Jewish film-makers in Germany, especially writers, directors and producers, had been prominent throughout the silent era – during the 1920s in particular, when Germany stood out as the leading film-producing country in Europe. And although major figures such as the directors Ernst Lubitsch and Paul Leni, and the producer Erich Pommer, had left for the USA in the mid-1920s, the beginning of the sound era in 1929 provided new opportunities for a new generation of young Jewish talents. During the relatively short period between 1929 and 1933, when Jews were blacklisted, shortly after the Nazis came to power, the Jewish contribution to the German cinema was exceptional. This is despite the fact that UFA (Universum Film Aktien Gesellschaft), the largest film studio in those years, was headed by the right-wing media baron Alfred Hugenberg and this collided with the rise to power of the Nazi Party.

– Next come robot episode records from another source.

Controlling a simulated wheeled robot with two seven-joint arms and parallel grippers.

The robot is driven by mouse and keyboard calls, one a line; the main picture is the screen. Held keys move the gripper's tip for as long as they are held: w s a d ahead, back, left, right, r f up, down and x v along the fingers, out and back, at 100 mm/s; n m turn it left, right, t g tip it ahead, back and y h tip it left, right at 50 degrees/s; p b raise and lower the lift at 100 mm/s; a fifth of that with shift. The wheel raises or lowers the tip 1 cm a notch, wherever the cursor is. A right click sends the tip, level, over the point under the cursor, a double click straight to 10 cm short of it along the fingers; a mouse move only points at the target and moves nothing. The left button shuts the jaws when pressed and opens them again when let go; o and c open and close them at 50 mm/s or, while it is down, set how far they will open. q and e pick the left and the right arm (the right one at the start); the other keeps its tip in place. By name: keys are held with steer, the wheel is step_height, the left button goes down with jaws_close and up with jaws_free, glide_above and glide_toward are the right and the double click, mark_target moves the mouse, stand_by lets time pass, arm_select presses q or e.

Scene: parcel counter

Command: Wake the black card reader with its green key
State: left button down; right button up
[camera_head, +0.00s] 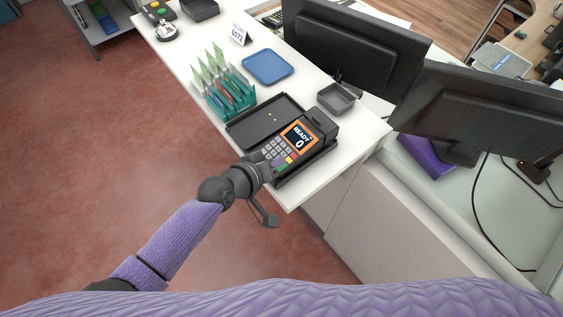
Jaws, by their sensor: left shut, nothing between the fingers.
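The black card reader (308,151) lies in a black tray near the front corner of the white counter. Its screen (298,136) is lit orange and reads "READY" with a 0 below. Grey number keys sit beside the screen, and a row of coloured keys, green, yellow and red, lies at the end nearest my gripper. My left gripper (268,170) is shut and empty, with its tip at or just over the coloured key row by the green key (279,166). I cannot tell whether it touches the key. My right gripper is out of view.
A teal rack (231,95) with green cards, a blue tray (268,66) and a small grey bin (336,97) stand on the counter (185,50). Two black monitors (355,45) rise behind it. The red floor on the left is clear.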

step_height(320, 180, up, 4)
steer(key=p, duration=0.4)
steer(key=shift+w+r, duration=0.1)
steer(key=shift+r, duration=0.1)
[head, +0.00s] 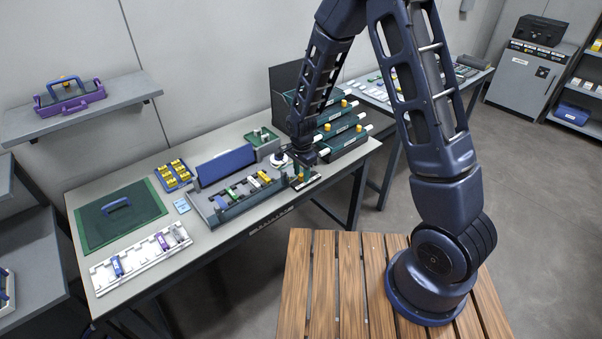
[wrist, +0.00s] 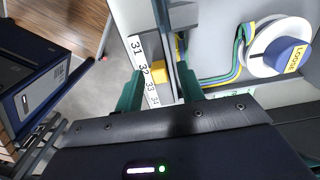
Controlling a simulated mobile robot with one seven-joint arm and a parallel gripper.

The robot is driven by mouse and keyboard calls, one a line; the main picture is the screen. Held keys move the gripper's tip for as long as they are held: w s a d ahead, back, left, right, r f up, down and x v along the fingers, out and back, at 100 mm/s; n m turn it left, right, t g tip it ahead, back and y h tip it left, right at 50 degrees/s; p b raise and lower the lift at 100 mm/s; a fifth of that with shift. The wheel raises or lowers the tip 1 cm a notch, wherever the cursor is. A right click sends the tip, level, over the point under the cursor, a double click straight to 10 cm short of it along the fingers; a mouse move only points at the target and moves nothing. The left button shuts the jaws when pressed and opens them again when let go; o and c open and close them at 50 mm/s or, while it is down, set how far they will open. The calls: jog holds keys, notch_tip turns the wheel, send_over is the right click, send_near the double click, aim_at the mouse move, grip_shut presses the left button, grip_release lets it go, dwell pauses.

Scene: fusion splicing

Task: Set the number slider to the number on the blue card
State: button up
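The number slider's white scale (wrist: 146,70) shows 31, 32, 33 and 34 in the wrist view. A yellow slider piece (wrist: 158,72) sits beside the scale, near 32 and 33; the exact reading is unclear. My gripper (wrist: 160,78) has its green fingers apart, one on each side of the yellow piece and the rail; I cannot tell whether they touch it. In the head view my gripper (head: 301,180) is low at the right end of the bench, over the slider strip (head: 306,184). A small light-blue card (head: 181,205) lies left of the grey splicing unit; its number is too small to read.
A white reel with a blue hub (wrist: 288,55) and coloured fibres stands right of the slider in the wrist view. The grey unit with a blue lid (head: 226,165), a yellow-block tray (head: 173,175), a green mat (head: 150,205) and a white rack (head: 140,257) share the bench.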

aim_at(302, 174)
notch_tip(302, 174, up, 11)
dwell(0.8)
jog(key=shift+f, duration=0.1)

In Between Two Worlds: The Jewish Presence in German and Austrian Film, 1910-1933 (Berghahn Books, New York and Oxford, 2005), Professor S. S. Prawer draws attention to the fact that ‘by 1929 there was a noticeable increase in anti-Semitic comment on films and their Jewish personnel in right wing and (of course) in Nazi controlled journals.’ And the deepening of the Depression from 1930 onwards hit the film industry hard. Despite this, the coming of sound opened the way for many Jewish actors, song-writers, composers and writers of dialogue, along with assorted directors and producers.
In fact, the leading Jewish producer, Erich Pommer, had returned to Germany in 1928. And, although he was no longer the production chief, he was put in charge of his own production unit at UFA and given a free hand to carry on with his mainly Jewish production team up to 1933. In addition, he was very much at the forefront of the early German move into sound filming in 1929.
Pommer’s first sound film was a popular movie ‘operetta’: Melodie des Herzens (Melody of the Heart), directed by Hanns Schwarz, scripted by Hans Szekely, with music by two Jewish composers, Werner Richard Heymann and Paul Abraham; it even boasted a new Jewish star in Dita Parlo.
Melodie des Herzens was followed immediately by Liebeswalzer (Love Waltz), released early in 1930, from a second Jewish team of director Wilhelm Thiele (born Isersohn), scriptwriter Robert Liebmann, Werner Brandes behind the camera, and the music again supplied by Heymann.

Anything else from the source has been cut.